This may be a very elementary question using dplyr and tidyverse tools, but I couldn't find a good way to do it.
Let's suppose I have a data frame in a wide format, and I want to select rows so that a subset of columns has all the same value. Naively, I can do the following:
> df <- tribble(
~name, ~id, ~cost, ~value1 , ~value2, ~value3,
"a", 1, 10, 1, 1, 1,
"a", 2, 20, 1, 2, 1,
"b", 3, 50, 1, 1, 3,
"b", 4, 45, 1, 1, 1,
"b", 5, 70, 2, 2, 2
)
> df %>% select(
value1 == value2 &
value1 == value3 &
value2 == value
)
# A tibble: 3 × 6
name id cost value1 value2 value3
<chr> <dbl> <dbl> <dbl> <dbl> <dbl>
1 a 1 10 1 1 1
2 b 4 45 1 1 1
3 b 5 70 2 2 2
Now, let's suppose the number of the columns to be compared is very large (> 10). All columns start with value
, so that we may have value_something, value_otherthing, value_morething
, i.e., not necessarily numeric as in this example. However, if the number of columns is n
, naively I have to create n * (n - 1) / 2
comparisons, which is clearly unmanageable.
Is there something like
df %>% filter(all_same(starts_with("value")))
where all_same()
compares all selected columns by starts_with()
(or any other selector)?
rowwise()
and
across()
didn't help me too much either.
CodePudding user response:
We may use if_all
to loop over the columns from 'value2' to 'value3', check if the column values are equal with value1
, if_all
returns TRUE only for a row where all the column comparisons are TRUE
library(dplyr)
df %>%
filter(if_all(value2:value3, ~ value1 == .x))
-output
# A tibble: 3 × 6
name id cost value1 value2 value3
<chr> <dbl> <dbl> <dbl> <dbl> <dbl>
1 a 1 10 1 1 1
2 b 4 45 1 1 1
3 b 5 70 2 2 2
Or if we want to use starts_with
df %>%
filter(if_all(starts_with('value'), ~ value1 == .x))
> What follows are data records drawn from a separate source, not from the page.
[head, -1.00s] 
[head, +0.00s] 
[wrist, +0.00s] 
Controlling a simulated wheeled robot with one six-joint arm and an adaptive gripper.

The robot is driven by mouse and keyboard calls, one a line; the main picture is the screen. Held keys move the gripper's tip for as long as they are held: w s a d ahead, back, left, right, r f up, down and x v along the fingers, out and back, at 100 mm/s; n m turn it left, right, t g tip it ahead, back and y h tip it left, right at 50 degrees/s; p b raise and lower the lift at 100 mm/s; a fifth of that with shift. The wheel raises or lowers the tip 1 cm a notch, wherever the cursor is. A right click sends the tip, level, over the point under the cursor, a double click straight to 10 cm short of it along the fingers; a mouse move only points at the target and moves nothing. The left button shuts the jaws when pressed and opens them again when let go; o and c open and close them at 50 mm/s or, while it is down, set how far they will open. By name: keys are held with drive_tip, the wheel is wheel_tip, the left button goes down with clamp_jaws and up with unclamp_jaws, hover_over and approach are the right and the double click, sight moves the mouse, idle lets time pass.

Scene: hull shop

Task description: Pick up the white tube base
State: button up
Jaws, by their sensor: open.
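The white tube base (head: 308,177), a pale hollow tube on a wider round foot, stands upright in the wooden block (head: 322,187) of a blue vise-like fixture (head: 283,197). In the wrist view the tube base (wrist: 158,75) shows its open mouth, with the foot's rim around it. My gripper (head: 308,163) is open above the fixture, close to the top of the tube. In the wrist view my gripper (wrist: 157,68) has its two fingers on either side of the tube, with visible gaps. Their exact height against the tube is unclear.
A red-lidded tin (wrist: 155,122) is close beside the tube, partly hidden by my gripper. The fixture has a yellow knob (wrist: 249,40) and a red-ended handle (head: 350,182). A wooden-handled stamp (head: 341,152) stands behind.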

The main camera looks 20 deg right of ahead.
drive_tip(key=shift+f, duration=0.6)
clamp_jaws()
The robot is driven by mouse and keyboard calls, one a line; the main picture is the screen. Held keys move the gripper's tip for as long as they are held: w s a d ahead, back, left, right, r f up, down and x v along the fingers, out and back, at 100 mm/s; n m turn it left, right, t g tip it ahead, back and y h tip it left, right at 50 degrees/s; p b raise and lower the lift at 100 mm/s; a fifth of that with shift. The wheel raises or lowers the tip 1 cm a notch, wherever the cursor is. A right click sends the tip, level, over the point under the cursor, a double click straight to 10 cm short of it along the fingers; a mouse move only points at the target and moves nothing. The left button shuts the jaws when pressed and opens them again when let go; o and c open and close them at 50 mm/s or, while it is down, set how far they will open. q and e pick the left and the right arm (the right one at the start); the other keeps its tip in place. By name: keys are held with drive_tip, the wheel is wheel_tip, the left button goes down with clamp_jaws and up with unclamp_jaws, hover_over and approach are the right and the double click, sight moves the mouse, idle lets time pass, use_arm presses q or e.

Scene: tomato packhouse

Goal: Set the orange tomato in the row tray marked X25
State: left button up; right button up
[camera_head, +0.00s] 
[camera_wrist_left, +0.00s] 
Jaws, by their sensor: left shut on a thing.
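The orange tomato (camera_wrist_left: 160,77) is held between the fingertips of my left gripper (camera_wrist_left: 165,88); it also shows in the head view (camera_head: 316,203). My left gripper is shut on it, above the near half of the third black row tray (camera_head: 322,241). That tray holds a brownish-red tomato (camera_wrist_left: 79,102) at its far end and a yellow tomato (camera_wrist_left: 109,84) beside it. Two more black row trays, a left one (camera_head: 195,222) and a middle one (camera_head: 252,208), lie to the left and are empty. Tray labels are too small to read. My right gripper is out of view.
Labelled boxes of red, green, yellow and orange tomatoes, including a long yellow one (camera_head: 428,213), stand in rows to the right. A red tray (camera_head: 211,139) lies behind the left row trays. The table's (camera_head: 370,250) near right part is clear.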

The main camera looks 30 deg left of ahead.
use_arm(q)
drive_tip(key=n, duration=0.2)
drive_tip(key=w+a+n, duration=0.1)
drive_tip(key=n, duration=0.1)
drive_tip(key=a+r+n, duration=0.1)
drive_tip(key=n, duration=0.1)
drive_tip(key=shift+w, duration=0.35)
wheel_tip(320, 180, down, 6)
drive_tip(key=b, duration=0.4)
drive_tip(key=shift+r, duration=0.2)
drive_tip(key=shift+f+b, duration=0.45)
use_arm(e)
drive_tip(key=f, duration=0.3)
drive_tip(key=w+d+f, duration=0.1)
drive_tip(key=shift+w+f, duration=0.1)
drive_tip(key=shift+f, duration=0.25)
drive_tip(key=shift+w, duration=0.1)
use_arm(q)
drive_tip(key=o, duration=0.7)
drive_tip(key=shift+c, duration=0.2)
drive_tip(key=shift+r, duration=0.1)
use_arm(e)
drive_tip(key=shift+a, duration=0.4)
CodePudding user response:
Here's a possible base R option, where we can count the number of unique values to see if there is only 1 for each row (and just for the "value" columns).
df[apply(df[, -c(1:3)], 1, function(x) length(unique(x)) == 1), ]
Output
name id cost value1 value2 value3
<chr> <dbl> <dbl> <dbl> <dbl> <dbl>
1 a 1 10 1 1 1
2 b 4 45 1 1 1
3 b 5 70 2 2 2